■ **The task**: Which lines include the word "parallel"? Copy each of them.

(Robot task records)

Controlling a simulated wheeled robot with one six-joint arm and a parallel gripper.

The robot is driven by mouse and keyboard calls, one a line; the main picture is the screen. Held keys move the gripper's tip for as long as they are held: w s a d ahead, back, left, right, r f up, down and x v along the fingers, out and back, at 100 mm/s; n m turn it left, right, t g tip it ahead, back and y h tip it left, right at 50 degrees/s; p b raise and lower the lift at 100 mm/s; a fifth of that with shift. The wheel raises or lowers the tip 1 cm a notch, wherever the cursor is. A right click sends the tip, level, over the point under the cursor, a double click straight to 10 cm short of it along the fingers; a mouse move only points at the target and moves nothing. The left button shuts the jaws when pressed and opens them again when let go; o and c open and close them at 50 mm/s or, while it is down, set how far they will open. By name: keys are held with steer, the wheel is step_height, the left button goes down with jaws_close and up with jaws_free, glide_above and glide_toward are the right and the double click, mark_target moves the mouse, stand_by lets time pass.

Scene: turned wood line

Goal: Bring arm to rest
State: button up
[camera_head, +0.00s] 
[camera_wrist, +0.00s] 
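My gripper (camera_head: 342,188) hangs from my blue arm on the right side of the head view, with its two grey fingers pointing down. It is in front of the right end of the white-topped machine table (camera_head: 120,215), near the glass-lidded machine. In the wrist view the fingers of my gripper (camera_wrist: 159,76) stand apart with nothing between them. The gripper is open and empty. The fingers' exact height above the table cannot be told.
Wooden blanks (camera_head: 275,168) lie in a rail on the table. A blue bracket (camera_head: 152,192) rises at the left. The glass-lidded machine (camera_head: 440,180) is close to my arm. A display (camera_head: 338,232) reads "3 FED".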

...

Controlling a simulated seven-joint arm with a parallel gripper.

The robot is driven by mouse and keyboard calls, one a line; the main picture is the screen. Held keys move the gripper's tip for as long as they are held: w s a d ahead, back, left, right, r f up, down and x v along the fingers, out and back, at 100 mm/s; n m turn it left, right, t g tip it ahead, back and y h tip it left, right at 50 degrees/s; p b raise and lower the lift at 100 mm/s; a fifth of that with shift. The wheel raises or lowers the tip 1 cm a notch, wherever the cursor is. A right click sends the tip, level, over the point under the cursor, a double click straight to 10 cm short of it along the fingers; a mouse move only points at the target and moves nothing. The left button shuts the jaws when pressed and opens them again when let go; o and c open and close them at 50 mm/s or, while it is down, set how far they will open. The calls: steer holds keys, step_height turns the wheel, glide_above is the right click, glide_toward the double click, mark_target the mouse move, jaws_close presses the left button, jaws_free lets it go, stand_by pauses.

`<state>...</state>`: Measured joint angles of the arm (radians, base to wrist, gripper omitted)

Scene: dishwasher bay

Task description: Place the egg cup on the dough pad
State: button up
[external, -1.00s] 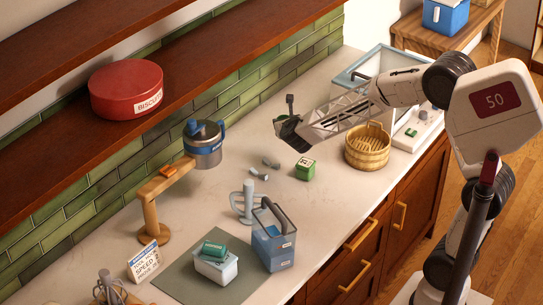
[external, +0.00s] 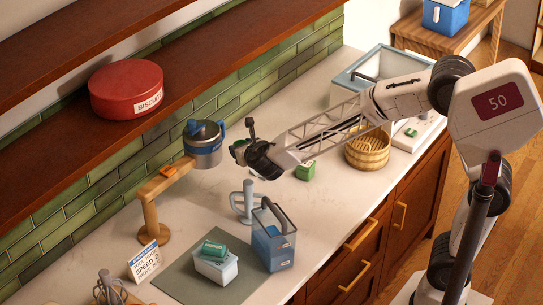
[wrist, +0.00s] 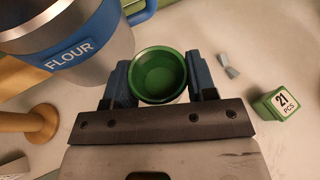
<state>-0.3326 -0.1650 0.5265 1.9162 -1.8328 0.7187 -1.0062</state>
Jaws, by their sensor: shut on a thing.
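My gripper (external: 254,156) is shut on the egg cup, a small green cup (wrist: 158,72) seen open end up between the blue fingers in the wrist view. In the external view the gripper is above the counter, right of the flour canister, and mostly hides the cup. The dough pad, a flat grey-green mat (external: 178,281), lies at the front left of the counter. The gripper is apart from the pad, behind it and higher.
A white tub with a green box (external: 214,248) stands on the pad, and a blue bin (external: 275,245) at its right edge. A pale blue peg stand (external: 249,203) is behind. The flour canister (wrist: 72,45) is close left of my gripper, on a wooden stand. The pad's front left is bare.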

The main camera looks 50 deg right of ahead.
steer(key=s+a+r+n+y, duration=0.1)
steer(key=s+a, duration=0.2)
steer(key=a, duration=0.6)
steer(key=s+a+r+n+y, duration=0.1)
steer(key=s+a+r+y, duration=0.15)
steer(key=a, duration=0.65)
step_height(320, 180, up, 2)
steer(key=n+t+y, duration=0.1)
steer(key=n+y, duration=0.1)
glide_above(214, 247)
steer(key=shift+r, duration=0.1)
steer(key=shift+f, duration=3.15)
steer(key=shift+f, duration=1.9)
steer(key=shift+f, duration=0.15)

* * *

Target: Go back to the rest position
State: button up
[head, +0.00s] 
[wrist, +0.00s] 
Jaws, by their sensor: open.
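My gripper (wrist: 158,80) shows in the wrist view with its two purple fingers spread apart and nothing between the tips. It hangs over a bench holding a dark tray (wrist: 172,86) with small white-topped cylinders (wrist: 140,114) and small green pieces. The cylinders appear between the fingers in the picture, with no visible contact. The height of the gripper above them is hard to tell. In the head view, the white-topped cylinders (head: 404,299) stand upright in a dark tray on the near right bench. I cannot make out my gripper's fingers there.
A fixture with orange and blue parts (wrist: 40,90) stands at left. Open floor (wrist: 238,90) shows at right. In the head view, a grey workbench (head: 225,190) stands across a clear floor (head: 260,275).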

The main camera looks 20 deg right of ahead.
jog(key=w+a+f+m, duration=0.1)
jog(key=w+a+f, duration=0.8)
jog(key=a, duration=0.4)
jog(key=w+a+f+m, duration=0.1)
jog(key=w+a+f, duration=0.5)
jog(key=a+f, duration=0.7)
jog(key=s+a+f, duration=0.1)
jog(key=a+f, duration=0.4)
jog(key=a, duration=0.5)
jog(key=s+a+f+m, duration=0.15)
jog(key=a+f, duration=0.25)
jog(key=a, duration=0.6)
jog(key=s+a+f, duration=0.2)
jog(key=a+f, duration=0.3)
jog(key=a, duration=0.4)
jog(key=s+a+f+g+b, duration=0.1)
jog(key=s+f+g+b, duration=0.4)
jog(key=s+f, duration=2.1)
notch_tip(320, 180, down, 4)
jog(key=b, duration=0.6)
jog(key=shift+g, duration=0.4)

■ **Exercise result**:
Controlling a simulated wheeled robot with one six-joint arm and a parallel gripper.
Controlling a simulated seven-joint arm with a parallel gripper.

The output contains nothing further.